Here's a little bit of info' on RDF antenna:
Airplanes in flight accumulate electric charges52,53 that cause radio noise interference.
O.K., I've been having fun but now it's time to cut to the chase. At the risk of giving away my age, when I was young (make that VERY young) I had an AM radio on the nightstand next to my bed. I would fall asleep listening to soft music in my bedroom lit by the warm orange glow from the radio's tubes shining out through the ventilation holes in the back of the radio. (For those who do not know what a radio tube looks like, I am attaching a photo of several types and also
go here.) The back of the radio was made out of some kind of fiberboard. When I removed the back (they were made easy to remove so that you could replace the tubes when they burned out) I found the loop antenna mounted on the inside of the back. It was designed to work on the AM broadcast band, 535 kc to 1600 kc, just slightly above the "beacon band" (190 kc to 535 kc) which was the band used for radio direction finders, it still is. This is where the standard direction finder frequencies used in Earhart's time, 375 kc, 400 kc and 500 kc, 800 meters, 750 meters and 600 meters wave lengths. Itasca was transmitting homing signal on 500 kc/600 meters. The loop antenna inside my radio consisted of dozens of turns, or coils, of wire. There was a reason for this.
It turns out that a loop antenna designed for direction finding should contain a length of wire equal to 0.08 wavelength for optimum performance but it can also be tuned to work on nearby frequencies. So the loop antennas used on aircraft radio direction finders do not have just one or two coils, but many coils. Do the math. Looking at the photo of Earhart mugging with the antenna, it appears that the loop is about one foot (30 cm) in diameter. Multiply by Pi and the circumference is a little more than three feet, let's call it one meter. The loop was designed to cover wavelengths between 600 to 1500 meters, let's say it was optimized for the standard direction finder wavelength of 800 meters.
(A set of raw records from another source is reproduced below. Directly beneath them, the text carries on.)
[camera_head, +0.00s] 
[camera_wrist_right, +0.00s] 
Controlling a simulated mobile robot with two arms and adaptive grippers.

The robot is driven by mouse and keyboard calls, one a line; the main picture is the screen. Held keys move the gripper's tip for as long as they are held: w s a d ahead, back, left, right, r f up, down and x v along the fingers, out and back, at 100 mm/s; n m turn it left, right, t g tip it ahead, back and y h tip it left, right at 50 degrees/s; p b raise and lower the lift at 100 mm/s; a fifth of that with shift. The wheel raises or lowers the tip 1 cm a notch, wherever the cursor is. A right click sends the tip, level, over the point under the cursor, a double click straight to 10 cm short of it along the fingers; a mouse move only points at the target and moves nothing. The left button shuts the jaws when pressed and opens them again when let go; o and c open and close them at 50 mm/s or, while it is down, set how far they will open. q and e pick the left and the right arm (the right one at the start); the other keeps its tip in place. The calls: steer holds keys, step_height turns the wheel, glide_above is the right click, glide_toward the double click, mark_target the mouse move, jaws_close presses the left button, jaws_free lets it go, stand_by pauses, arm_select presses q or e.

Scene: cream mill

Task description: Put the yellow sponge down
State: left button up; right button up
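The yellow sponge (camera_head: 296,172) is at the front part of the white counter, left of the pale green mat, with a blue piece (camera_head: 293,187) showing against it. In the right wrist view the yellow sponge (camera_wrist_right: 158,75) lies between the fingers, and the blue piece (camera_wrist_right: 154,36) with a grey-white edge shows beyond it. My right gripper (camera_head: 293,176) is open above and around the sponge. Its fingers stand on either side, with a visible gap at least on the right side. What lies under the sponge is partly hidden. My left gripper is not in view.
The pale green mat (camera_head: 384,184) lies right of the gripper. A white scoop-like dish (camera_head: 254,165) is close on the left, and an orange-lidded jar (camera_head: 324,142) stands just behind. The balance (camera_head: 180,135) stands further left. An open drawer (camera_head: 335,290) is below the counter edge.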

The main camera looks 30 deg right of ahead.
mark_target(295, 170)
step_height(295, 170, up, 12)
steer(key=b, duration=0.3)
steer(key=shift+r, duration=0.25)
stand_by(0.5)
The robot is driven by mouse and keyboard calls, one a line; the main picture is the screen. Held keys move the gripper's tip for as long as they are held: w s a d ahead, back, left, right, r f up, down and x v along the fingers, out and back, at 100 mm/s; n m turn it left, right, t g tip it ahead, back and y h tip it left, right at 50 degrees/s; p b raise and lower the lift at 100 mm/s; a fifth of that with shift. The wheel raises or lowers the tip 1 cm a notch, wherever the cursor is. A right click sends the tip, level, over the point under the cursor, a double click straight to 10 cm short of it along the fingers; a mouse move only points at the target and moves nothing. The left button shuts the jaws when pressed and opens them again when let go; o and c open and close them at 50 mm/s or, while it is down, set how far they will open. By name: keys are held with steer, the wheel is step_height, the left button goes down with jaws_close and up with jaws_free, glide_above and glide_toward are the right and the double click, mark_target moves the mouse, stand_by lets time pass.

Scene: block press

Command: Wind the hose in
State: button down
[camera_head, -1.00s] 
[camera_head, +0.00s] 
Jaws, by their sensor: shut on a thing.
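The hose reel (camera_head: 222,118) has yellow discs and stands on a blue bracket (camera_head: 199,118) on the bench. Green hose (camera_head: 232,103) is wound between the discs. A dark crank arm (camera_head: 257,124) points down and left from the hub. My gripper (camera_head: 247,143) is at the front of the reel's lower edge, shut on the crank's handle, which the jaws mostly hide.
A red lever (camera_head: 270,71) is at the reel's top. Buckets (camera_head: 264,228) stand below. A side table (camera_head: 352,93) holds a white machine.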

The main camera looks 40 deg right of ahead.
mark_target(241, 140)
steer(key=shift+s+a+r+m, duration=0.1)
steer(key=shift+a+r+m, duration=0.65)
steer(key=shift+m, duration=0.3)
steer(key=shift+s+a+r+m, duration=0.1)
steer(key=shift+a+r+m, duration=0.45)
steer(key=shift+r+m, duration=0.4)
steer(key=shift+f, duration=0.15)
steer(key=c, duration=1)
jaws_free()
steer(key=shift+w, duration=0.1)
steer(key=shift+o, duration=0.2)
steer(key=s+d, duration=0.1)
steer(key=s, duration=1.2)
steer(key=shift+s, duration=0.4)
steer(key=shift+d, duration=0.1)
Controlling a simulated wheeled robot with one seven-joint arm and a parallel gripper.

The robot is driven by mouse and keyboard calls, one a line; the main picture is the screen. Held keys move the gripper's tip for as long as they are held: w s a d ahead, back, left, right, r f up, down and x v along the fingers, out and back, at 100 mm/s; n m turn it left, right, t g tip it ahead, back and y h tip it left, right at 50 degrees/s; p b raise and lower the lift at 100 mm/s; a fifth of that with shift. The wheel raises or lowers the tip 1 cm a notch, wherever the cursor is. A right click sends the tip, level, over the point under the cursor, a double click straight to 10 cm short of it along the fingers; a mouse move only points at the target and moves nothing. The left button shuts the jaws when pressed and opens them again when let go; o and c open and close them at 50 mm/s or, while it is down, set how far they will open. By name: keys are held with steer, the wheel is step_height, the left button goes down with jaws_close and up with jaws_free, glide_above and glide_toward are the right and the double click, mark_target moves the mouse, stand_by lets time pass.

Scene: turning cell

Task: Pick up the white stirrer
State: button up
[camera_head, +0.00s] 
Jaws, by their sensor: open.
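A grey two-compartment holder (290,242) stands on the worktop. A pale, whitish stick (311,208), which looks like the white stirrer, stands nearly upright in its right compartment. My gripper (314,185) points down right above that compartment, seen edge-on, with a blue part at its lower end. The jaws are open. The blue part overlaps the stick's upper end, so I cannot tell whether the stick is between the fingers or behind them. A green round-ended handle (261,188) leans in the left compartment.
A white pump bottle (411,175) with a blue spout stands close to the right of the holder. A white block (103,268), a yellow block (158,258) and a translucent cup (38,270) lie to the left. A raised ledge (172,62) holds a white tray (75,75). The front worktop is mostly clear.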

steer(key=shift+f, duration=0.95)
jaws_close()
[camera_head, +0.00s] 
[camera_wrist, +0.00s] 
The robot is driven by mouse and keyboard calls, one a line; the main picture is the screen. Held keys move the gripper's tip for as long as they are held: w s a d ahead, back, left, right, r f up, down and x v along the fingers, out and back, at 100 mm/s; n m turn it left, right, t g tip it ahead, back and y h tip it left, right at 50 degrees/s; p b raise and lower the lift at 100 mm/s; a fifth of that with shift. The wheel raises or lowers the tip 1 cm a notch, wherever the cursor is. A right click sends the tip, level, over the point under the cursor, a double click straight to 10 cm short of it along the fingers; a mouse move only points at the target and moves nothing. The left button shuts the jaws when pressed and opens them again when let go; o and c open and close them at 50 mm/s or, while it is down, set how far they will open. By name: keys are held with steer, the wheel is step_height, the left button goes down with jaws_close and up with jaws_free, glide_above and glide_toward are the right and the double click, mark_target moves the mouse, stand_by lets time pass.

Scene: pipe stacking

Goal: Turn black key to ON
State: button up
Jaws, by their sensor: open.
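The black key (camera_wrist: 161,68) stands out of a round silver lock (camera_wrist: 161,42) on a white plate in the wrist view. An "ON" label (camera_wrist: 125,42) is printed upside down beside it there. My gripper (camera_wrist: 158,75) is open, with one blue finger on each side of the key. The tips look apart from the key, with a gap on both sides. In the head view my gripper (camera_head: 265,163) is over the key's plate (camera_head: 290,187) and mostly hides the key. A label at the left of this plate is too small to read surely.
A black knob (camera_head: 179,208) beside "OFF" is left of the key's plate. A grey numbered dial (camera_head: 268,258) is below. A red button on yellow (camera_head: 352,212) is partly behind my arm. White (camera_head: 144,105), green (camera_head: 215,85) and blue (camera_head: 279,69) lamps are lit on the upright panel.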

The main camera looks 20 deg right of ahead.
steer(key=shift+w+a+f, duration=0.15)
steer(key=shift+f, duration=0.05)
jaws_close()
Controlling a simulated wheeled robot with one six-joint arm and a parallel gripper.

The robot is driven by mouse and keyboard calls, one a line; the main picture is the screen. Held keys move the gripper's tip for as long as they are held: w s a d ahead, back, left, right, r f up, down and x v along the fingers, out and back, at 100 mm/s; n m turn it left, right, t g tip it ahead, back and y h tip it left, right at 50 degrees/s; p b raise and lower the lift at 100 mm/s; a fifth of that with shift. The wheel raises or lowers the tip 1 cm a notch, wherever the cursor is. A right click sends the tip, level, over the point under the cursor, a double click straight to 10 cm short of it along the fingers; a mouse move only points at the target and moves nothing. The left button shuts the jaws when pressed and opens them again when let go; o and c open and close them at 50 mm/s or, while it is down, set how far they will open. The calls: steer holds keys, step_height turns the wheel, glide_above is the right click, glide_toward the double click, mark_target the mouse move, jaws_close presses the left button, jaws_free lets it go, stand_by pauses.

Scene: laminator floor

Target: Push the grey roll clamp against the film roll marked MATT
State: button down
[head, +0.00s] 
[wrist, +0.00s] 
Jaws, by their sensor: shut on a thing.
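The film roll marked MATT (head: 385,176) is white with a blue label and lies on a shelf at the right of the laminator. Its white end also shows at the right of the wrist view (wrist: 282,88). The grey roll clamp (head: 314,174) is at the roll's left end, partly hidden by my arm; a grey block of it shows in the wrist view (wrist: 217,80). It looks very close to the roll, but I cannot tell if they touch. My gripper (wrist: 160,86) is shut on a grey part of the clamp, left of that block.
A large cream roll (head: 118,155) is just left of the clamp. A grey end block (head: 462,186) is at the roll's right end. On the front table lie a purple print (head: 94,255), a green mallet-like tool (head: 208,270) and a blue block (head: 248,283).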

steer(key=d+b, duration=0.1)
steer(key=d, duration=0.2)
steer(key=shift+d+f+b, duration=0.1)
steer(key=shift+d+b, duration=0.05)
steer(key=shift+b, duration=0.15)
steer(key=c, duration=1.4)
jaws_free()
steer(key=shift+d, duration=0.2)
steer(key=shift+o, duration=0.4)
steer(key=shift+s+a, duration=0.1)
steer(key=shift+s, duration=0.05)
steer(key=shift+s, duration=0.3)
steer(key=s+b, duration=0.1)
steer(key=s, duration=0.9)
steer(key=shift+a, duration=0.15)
Multiply the 800 meters by 0.08 and you find the amount of wire in the loop is 64 meters long. Since the circumference of Earhart's loop is about one meter then there had to be 64 coils of wire inside it. The picture from the ROV shows only two coils
so it ain't an RDF antenna. (And yes, they use very fine wire so 64 meters does fit inside the static shield.)
Also, the static shield has to be made out of a non-magnetic, conducting material, usually copper or aluminum. Where did that go?
(Does anybody else remember the tube testing machines which, at least in Chicago, were found in drugstores, for some reason. When your radio stopped working you pulled the tubes and carried them down to the drugstore. Looking at a table on the self test machine, you found the listing for your tube, placed it in the right sized socket, followed the instructions for your type of tube, set the various switches and then read the meter. If the reading was not in the correct range then you had found the bad tube and you bought a replacement tube, they were kept in a locked cabinet making up the base of the testing machine, you had to call the druggist over. If the first tube tested O.K. then you tested the rest of your tubes until you found the bad one. Too bad Earhart didn't have a tube tester machine.)